Kamaria dropped his arm and whispered, “I found something too. It is almost as if Nafasi is working with me.”
Kai made no comment. He was less convinced by the Gods and Goddesses that most people worshipped. They were mostly the same in Kamaria’s country to the south, though they had different names. Kai believed in the Goddess of Creation, who the people of the empire called Loinnir, the Divine Maker. However, he didn’t pray regularly.
“I found the girl, or rather, she found me, just south of Cheros. She was heading north-east. I didn’t bring her here because she didn’t trust me one bit.” Kai sounded indignant.
“Finally, a sensible girl who doesn’t fall for your charms,” Kamaria smirked.
Kai’s brows drew down in puzzlement. “I made it quite clear I wasn’t a threat but that there were bonereiver nests around, and she shouldn’t be out on her own. But she insisted she was fine.” He lifted a shoulder. “I could hardly kidnap her, could I? Especially as she didn’t exactly announce that she was Ferranzian.”
“No, I suppose not,” Kamaria said. “But after you’ve rested, you need to take me back out there. I must find her again.”
Kai squinted. “Why is it so important?”
Kamaria leaned in with a grin. “I found a map.”
Kamaria scanned around and made a hushing gesture. “If I can get into Ferranzia, I’ll prove my loyalty to the High Mage once and for all. All those who sneer and whisper about me will eat their words.”
Jane Shand has always been an avid reader of fantasy and mystery and is an author of YA Fantasy.
She got hooked on fantasy after reading ‘Lord of the Rings’ at a young age and was determined to write books full of magic and adventure.
She lives in Hampshire, England with her family and two cheeky cats who would love to help her write. She has published The Darkling Duology plus a prequel novella, a standalone book, and is now working on The Crystal Mages Trilogy which will be followed by a longer series set on the same continent.

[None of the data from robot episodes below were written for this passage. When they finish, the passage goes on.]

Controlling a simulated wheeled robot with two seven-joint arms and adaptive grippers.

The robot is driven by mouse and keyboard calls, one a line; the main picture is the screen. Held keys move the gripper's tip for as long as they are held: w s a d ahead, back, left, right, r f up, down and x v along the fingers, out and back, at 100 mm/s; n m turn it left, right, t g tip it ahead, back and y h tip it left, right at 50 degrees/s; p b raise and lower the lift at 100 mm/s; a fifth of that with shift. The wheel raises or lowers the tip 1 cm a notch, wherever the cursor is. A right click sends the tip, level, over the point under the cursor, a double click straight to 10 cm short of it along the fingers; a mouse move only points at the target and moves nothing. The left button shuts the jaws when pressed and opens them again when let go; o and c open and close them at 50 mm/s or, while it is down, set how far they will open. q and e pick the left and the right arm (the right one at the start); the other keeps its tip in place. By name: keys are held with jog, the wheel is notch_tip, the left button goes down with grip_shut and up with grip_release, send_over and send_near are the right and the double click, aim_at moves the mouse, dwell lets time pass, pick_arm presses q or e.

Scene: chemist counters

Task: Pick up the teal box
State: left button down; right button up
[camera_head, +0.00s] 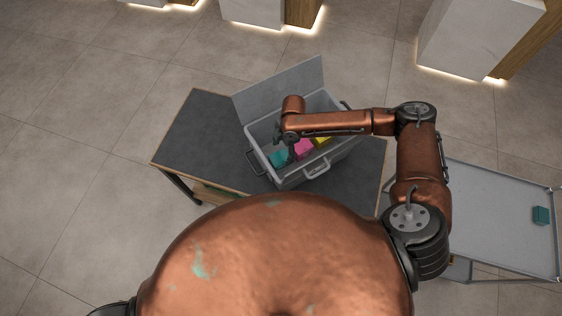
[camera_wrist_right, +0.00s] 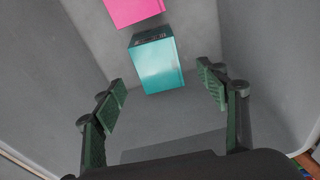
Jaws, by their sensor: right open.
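A teal box (camera_head: 279,159) lies inside a grey open crate (camera_head: 318,170) on the dark table, near the crate's left end. In the right wrist view the teal box (camera_wrist_right: 158,64) lies on the crate floor, ahead of and between the open fingers. My right gripper (camera_wrist_right: 165,91) is open and empty, with a finger to each side and the box beyond the tips. In the head view the right gripper (camera_head: 287,138) reaches down into the crate, partly hidden by its own wrist. My left gripper is not in view.
A pink box (camera_head: 304,149) and a yellow box (camera_head: 321,141) lie beside the teal box in the crate. The crate's walls and raised lid (camera_head: 285,88) surround the gripper. Another teal block (camera_head: 540,215) sits on a grey cart (camera_head: 495,225) at right.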

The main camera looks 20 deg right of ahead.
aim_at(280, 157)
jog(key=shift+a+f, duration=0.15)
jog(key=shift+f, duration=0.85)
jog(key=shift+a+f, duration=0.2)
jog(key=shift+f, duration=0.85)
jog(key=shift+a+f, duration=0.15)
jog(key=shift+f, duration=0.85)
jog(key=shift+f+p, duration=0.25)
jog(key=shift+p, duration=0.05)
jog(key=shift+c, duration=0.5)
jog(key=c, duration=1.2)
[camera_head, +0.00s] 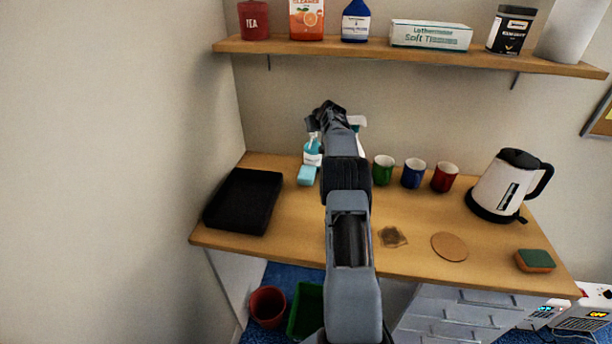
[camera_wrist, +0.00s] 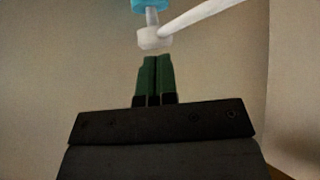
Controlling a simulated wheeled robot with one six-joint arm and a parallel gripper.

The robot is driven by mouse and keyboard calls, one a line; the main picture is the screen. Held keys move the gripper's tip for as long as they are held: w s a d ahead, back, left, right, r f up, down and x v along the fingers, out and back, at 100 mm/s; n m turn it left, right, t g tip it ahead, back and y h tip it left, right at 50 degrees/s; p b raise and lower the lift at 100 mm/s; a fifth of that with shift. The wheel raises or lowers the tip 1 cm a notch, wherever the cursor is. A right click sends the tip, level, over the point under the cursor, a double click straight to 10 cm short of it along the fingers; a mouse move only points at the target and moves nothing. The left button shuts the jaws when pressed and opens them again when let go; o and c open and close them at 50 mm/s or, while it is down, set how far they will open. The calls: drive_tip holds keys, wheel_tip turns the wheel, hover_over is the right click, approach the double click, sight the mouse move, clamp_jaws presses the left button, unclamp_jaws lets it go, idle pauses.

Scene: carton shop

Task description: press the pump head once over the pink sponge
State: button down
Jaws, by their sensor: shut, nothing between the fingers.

I think the main character, or the setting come to me first. For A Shimmer of Magic, it was the main character, Elin. Although at that point she had a different name. Elin comes from the Danish meaning ‘torch of light’. Her people’s names are all based on Danish ones. She was based on a character from a previous book I wrote just for me, that kept haunting me, asking to be written about again. So I decided to use her in this project.
I planned to write a trilogy this time, something I haven’t done before. I decided I wanted a large empire, and I wanted it to be based in a climate like northern Europe. I chose to have Celtic influences here, but the empire would be influenced by Imperial China. The people’s names are therefore mostly Celtic in nature, and the ones who are descended from the invaders from oversees have a Chinese origin. I slowly built up a picture of the land, the culture and religions and the magic. Magic needs to have limits, so I made most of the magic users require a Crystal to channel their magic, though Elin, my main character is different. I also wanted a mystical land that had been walled away for a century or more where Elin would be from. I drew a couple of maps and made notes, and the plot began to form. I like to have a simple outline first and then I build it up to have the main plot points, the inciting incident, and the midpoint etc down. I base it on the structure from Save the Cat Writes a Novel and from K.M. Weiland’s books on Structuring Your Novel and Creating Character Arcs. I have found them all invaluable.
All my characters fill out as I write them, though I know their personality flaws and strengths before I start writing, and what they look like. I need to be able to visualise them. But other characters come to me as I write. My characters don’t take over, but I am not completely their master either! I like to think of us as a partnership as I write, and the story will develop and become richer as I get to know everyone. The basic structure and plot remain the same, but strengthen, become richer and get more detail as I write. Plotting gives you a blueprint and a direction but doesn’t constrain you. Or at least, that’s how it works for me. I would get completely lost without an outline! Once the first draft is done, there is never any major issues with it. I never have to do big re-writes. Most of the editing is small typos, grammar corrections (commas are a pain), adding in small details, and making sure characters and settings are consistent.